Hamas presents new charter accepting a Palestine based on 1967 borders.
By Ian Fisher / The New York Times
May 1, 2017
“Whether it’s a coincidence or it’s connected, I have one thing to say: The Palestinian leadership is afraid of this Hamas moderation. Because the [Palestinian Authority] and Fatah are afraid that by this moderation, Hamas presents itself as the true representation of the Palestinian people.”
— Mkhaimar Abusada, political scientist at Al-Azhar University-Gaza
Hamas, the militant group built around violent resistance to Israel, sought on Monday to present a more moderate public face, taking its next shot in an intensifying struggle for leadership of the Palestinian cause and international recognition.
Released by Hamas just days before its chief rival, the Palestinian Authority leader Mahmoud Abbas, was to meet President Trump, a new document of principles for the group calls for closer ties to Egypt, waters down the anti-Semitic language from its charter, and accepts at least a provisional Palestinian state — though it still does not formally recognize Israel.
With its statement, Hamas is trying to offer a more mainstream-friendly version of its vision for the Palestinian cause, and to gain ground against Mr.

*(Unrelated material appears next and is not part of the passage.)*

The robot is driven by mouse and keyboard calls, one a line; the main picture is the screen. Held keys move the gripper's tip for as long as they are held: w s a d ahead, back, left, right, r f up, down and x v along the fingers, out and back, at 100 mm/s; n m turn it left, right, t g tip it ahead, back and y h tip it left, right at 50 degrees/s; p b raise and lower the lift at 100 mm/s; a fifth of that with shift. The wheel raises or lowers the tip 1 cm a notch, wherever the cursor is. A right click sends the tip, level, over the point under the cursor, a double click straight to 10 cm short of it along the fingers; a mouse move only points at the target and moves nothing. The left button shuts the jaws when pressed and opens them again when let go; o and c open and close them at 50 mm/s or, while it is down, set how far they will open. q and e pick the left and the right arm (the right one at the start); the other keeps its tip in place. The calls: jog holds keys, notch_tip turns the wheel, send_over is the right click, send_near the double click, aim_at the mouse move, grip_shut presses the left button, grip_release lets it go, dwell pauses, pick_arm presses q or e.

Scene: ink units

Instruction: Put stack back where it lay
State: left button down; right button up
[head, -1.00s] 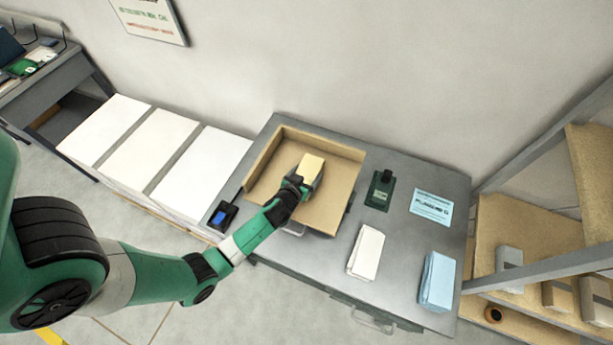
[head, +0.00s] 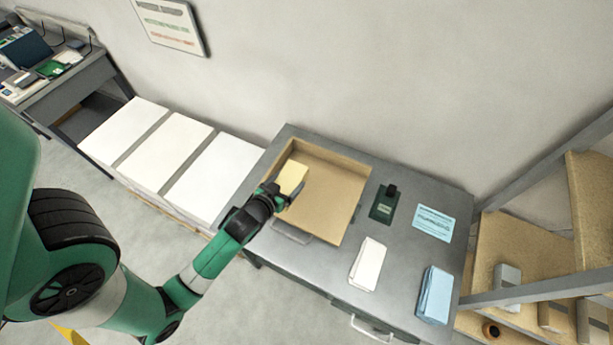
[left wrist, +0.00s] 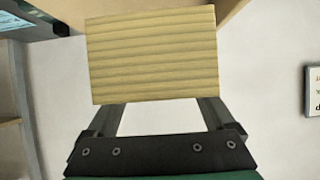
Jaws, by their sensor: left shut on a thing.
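A pale yellow stack (head: 292,177) is between the fingers of my left gripper (head: 282,195), which is shut on it. In the head view they are over the left part of an open tan tray (head: 349,167). I cannot tell whether the stack touches the tray floor. The left wrist view shows the stack's layered side (left wrist: 152,55) across both fingers. A white stack (head: 368,264) and a light blue stack (head: 435,295) lie on the grey table to the right. My right gripper is not in view.
The grey table (head: 330,278) also holds a dark green device (head: 384,204) and a light blue printed card (head: 433,223). Tall white paper piles (head: 165,153) stand left of it. A shelf rack (head: 520,243) stands right. The tray's right part is empty.

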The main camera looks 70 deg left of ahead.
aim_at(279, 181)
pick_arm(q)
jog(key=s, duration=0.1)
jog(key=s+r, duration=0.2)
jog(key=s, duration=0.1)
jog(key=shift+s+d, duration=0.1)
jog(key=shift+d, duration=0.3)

Abbas, whose influence is growing more tenuous.
Mr. Abbas is 82 years old, and his rivals within his own Fatah movement are increasingly open about the struggle to succeed him. Seeking to regain the initiative, he has recently waged a crackdown on Hamas, cutting salaries due to them from the Palestinian Authority and refusing to pay for electricity in the militant group’s power base in Gaza.
The split between the two groups — Fatah in the West Bank, Hamas in Gaza — has stood as one of the major obstacles in the peace process with Israel: Who, the Israelis ask, is their partner if the Palestinians are so deeply divided? That division has also been convenient for, and encouraged by, those on the Israeli right who do not want a peace deal.
But the Hamas document, which has been leaking for weeks, is less a change in Hamas’s fundamental beliefs than a challenge for the credibility of Palestinians in both Gaza and the West Bank, as well as internationally.